Читать книгу История народа хунну - Лев Гумилев - Страница 7
Хунну
II. Изгнанники в степи
Предыстория хуннов
ОглавлениеПри изучении древнейшего периода истории хуннов неожиданное значение приобретает вопрос о древнем населении Сибири и его ареале. Как будет показано ниже, хунны впервые упоминаются в китайской истории под 1764 г. до н.э. Следующие упоминания о них идут под 822 и 304 гг. до н.э. Почти полторы тысячи лет истории хуннов остаются в глубокой тени. Чтобы приблизиться к освещению этого периода, мы должны обратиться к археологии Сибири.
Во II тысячелетии до н.э. в Южной Сибири археологи различают две синхронные самостоятельные культуры: глазковскую на востоке и андроновскую на западе. «На территории Прибайкалья обитала группа родственных друг другу племен, которые могли быть скорее всего предками современных эвенков, эвенов или юкагиров. Культура их… была чрезвычайно близка к культуре обитателей верховьев Амура и Северной Маньчжурии, а также Монголии, вплоть до Великой китайской стены и Ордоса. Не исключено, следовательно, что вся эта обширная область была заселена родственными друг другу по культуре племенами охотников и рыболовов неолита и ранней бронзы… вероятно, говорившими на родственных друг другу племенных языках»[69] . Позднее с южной частью этих племен – носителей глазковской культуры – столкнулись и перемешались некоторые предки хуннов[70] . Западную половину Южной Сибири и Казахстан до Урала занимала с 1700 по 1200 г. до н.э. андроновская культура. Носители ее, принадлежавшие к белой расе, в XVIII веке до н.э. овладели Минусинской котловиной и чуть-чуть не сомкнулись с глазковцами на Енисее[71] . Андроновцы были земледельцами и оседлыми скотоводами[72] ; из металлов они знали бронзу, в их могилах сохранились многочисленные изящно орнаментированные глиняные сосуды. Андроновская культура связана с западом. «Неоднократно отмечалось большое сходство андроновских памятников со срубными нижневолжских, донских и донецких степей»[73] . Но не андроновцы и не глазковцы играли первую роль в Южной Сибири во II тысячелетии до н.э.
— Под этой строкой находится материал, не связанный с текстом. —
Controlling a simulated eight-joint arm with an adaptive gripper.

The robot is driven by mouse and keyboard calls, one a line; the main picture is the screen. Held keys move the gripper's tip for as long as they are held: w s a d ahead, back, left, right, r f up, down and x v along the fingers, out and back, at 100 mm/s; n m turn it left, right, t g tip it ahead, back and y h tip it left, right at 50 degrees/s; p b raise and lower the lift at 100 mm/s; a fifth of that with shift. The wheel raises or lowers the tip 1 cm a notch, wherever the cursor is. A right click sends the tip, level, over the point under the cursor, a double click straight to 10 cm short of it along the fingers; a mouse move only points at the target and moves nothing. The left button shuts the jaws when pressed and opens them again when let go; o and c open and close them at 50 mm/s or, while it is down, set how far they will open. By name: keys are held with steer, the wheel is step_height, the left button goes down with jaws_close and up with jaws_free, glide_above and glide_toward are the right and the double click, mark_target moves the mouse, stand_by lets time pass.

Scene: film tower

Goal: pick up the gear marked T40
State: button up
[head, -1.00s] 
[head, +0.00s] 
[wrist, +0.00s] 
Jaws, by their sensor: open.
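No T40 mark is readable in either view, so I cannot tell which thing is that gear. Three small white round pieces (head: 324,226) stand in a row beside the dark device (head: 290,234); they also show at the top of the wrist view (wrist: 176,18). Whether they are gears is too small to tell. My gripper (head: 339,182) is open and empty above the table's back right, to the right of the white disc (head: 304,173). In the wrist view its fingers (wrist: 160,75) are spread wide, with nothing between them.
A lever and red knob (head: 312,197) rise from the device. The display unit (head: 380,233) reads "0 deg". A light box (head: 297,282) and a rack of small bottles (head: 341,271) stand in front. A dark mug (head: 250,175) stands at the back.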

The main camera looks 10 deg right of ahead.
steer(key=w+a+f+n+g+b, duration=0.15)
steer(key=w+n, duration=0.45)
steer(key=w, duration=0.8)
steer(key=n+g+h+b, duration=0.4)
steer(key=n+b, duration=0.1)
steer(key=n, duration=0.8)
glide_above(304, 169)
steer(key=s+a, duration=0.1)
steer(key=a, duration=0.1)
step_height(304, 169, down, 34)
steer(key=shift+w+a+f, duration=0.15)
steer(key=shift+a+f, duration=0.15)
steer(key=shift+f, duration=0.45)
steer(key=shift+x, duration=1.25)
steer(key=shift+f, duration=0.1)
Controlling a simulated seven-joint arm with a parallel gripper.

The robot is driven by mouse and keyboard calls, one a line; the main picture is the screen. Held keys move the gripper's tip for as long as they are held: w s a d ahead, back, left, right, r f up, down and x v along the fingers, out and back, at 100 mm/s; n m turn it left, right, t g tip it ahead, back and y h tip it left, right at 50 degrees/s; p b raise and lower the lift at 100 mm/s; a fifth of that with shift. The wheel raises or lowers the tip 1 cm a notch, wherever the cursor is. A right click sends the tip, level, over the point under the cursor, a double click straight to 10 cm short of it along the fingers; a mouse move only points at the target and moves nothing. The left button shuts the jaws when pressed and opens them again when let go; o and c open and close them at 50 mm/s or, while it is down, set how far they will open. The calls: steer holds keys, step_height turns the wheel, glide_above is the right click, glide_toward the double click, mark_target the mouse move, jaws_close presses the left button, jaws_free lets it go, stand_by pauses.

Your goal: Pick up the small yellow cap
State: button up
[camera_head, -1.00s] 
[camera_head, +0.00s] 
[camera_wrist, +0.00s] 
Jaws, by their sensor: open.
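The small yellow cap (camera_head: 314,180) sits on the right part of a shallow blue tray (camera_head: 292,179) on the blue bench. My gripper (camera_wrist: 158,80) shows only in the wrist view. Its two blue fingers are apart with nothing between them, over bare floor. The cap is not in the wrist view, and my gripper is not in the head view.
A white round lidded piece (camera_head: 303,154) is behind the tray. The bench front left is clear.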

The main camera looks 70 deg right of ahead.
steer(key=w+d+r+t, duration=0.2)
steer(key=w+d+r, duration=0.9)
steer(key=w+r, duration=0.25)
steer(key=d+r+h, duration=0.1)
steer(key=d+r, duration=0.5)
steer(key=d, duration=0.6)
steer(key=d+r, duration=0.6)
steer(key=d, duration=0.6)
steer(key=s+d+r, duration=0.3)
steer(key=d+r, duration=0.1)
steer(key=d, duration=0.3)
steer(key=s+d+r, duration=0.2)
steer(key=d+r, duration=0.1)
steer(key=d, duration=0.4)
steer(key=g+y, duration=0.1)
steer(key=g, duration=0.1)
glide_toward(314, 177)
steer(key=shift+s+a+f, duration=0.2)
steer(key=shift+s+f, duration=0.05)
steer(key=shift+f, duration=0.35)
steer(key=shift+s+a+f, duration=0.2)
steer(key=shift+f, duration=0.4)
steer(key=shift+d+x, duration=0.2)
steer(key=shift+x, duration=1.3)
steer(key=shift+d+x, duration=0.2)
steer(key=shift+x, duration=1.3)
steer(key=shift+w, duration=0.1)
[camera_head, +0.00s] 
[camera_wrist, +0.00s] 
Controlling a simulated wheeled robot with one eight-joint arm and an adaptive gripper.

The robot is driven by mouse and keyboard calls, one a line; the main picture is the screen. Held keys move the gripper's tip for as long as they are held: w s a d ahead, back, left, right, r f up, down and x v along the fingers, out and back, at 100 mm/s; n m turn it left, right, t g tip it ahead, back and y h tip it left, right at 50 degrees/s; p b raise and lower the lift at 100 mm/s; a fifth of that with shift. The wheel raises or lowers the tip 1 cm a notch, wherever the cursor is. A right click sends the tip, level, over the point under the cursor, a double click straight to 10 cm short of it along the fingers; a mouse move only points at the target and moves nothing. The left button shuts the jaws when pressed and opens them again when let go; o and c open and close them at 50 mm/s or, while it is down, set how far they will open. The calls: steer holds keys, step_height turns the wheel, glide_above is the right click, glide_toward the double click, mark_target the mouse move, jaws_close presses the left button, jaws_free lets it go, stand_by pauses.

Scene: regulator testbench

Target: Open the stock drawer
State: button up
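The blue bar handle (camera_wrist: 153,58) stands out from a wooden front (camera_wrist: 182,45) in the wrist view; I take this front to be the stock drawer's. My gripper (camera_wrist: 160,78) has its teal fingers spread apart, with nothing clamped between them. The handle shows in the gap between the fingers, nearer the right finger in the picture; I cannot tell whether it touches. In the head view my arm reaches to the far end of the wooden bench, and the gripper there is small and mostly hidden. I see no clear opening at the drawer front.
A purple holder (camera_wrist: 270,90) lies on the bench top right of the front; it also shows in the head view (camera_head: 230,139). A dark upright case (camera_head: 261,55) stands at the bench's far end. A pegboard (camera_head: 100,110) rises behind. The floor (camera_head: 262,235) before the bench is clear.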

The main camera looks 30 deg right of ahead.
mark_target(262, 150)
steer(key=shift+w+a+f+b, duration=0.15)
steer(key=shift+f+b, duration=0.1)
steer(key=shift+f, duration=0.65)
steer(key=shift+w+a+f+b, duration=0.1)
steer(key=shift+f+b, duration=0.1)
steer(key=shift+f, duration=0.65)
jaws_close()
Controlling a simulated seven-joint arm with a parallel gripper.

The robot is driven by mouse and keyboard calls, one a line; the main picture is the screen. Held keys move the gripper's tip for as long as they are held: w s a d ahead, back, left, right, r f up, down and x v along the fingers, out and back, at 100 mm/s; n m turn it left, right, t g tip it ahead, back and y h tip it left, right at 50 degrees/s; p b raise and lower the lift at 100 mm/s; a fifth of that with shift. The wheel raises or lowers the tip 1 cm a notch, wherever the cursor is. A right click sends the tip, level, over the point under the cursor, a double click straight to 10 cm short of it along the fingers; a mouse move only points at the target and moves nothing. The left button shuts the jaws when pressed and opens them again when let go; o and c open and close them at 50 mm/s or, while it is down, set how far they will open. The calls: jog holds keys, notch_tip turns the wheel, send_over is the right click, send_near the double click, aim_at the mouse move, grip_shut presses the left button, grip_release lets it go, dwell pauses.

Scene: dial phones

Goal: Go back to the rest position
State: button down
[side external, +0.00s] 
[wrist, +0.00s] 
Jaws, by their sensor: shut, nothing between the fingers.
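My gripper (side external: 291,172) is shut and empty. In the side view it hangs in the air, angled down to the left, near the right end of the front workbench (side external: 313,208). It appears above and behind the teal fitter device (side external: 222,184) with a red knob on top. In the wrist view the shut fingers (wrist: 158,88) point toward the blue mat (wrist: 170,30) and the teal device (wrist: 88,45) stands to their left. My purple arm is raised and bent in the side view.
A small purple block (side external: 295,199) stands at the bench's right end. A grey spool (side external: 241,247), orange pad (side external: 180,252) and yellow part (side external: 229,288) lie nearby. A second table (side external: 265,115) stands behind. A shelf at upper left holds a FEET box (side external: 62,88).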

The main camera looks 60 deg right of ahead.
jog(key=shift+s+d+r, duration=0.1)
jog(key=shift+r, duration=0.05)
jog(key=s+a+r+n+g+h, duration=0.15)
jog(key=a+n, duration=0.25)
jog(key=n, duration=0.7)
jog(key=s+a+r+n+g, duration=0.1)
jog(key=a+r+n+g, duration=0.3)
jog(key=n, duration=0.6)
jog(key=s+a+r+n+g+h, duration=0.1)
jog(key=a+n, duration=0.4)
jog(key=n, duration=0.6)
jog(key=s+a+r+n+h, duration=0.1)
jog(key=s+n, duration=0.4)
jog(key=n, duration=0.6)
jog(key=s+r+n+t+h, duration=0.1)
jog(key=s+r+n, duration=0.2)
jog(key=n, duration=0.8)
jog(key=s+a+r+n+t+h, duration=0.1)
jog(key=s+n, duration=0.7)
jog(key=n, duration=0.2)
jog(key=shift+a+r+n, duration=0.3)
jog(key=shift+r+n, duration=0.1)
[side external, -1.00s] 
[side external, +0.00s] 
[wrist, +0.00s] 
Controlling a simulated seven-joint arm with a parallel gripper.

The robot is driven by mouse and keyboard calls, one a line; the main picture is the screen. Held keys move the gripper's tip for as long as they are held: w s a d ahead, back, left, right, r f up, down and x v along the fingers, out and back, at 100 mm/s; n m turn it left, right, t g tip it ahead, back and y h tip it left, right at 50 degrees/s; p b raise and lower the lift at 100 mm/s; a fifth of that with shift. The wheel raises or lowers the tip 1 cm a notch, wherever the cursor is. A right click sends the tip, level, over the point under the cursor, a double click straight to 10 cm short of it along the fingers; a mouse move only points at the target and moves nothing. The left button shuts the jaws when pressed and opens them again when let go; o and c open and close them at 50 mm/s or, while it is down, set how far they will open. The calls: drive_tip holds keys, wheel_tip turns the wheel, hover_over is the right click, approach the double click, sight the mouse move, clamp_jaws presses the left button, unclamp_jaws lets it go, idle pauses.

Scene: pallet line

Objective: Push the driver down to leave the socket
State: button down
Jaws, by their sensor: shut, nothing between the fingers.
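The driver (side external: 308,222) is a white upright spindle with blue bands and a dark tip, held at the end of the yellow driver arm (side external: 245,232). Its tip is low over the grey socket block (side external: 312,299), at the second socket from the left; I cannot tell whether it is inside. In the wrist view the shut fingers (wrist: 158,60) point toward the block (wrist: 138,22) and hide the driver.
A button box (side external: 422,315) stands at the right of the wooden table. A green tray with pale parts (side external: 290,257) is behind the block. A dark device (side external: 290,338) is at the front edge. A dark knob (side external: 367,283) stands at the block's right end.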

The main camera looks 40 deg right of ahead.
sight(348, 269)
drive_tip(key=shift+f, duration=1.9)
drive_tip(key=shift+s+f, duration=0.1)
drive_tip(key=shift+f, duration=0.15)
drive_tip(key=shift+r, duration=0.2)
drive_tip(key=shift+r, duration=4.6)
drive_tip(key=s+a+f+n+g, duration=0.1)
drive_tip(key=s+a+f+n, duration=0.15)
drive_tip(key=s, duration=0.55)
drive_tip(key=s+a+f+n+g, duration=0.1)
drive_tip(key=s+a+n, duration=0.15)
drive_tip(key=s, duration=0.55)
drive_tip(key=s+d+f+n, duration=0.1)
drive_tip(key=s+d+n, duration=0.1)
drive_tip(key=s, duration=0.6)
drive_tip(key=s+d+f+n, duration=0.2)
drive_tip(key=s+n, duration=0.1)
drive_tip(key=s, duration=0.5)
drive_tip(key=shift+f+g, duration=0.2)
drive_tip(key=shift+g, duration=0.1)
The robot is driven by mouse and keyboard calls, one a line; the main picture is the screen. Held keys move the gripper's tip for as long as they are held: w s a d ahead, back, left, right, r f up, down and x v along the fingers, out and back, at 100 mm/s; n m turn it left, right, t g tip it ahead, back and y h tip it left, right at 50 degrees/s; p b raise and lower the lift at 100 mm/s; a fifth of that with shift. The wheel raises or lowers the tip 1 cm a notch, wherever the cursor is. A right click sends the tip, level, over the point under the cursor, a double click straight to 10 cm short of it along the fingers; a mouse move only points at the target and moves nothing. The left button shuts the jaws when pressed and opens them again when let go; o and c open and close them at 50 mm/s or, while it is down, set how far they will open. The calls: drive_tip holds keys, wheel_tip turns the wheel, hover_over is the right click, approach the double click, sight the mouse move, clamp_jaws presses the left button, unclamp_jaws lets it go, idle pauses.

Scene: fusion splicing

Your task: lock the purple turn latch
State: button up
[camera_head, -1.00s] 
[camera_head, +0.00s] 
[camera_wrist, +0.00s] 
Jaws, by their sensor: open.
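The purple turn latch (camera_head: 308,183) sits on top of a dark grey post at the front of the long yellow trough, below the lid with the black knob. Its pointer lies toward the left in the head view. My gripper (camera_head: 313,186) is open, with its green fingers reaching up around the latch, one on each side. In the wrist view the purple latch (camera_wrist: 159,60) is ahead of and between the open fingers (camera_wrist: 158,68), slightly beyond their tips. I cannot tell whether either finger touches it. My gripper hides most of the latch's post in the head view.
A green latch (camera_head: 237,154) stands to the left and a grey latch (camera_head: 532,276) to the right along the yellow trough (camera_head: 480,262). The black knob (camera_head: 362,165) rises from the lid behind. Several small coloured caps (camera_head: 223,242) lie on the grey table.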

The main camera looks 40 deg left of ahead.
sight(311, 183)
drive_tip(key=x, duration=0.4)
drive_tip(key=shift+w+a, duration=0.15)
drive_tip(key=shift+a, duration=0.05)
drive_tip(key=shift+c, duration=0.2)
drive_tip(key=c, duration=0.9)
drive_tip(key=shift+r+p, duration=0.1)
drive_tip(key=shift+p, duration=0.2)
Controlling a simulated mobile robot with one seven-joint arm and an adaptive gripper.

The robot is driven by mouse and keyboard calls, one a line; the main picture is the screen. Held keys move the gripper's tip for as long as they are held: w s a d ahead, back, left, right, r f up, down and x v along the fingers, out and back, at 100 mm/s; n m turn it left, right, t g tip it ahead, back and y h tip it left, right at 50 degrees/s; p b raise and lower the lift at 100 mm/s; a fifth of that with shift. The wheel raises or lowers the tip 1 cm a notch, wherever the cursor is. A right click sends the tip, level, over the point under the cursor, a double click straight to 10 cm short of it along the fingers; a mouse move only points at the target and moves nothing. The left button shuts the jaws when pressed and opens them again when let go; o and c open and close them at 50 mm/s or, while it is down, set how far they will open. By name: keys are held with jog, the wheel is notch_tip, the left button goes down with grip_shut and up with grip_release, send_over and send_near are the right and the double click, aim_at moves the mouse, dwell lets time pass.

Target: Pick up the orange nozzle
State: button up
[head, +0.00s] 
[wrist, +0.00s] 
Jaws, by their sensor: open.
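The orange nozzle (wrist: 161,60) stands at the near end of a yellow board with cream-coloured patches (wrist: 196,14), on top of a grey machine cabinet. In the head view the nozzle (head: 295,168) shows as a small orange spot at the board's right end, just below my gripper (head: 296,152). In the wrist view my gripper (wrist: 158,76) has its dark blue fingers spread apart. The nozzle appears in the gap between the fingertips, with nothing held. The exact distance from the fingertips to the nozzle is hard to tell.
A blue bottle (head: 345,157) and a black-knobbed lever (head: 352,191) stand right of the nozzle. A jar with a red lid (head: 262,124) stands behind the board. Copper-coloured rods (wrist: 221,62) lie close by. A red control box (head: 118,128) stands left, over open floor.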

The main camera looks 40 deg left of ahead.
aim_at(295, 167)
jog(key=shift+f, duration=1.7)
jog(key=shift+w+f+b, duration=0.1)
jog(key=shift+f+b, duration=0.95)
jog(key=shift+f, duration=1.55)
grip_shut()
Выше мы уже говорили о динлинах, обитавших в «песчаной стране Шасай», т.е. на окраине Гоби[74] . Они же населяли Саяно-Алтайское нагорье, Минусинскую котловину и Туву. Тип их «характеризуется следующими признаками: рост средний, часто высокий, плотное и крепкое телосложение, продолговатое лицо, цвет кожи белый с румянцем на щеках, белокурые волосы, нос, выдающийся вперед, прямой, часто орлиный, светлые глаза»[75] . Эти выводы, построенные на основании письменных источников, нашли себе подтверждение и в археологии. Саяно-Алтай был родиной афанасьевской культуры, датирующейся приблизительно с 2000 г. до н.э. Антропологически афанасьевцы составляют особую расу. Они имели «резко выступающий нос, сравнительно низкое лицо, низкие глазницы, широкий лоб – все эти признаки говорят о принадлежности их к европейскому стволу. От современных европейцев афанасьевцы отличаются, однако, значительно более широким лицом. В этом отношении они сходны с верхне-палеолитическими черепами Западной Европы, т.е. с кроманьонским типом в широком смысле этого термина»[76] .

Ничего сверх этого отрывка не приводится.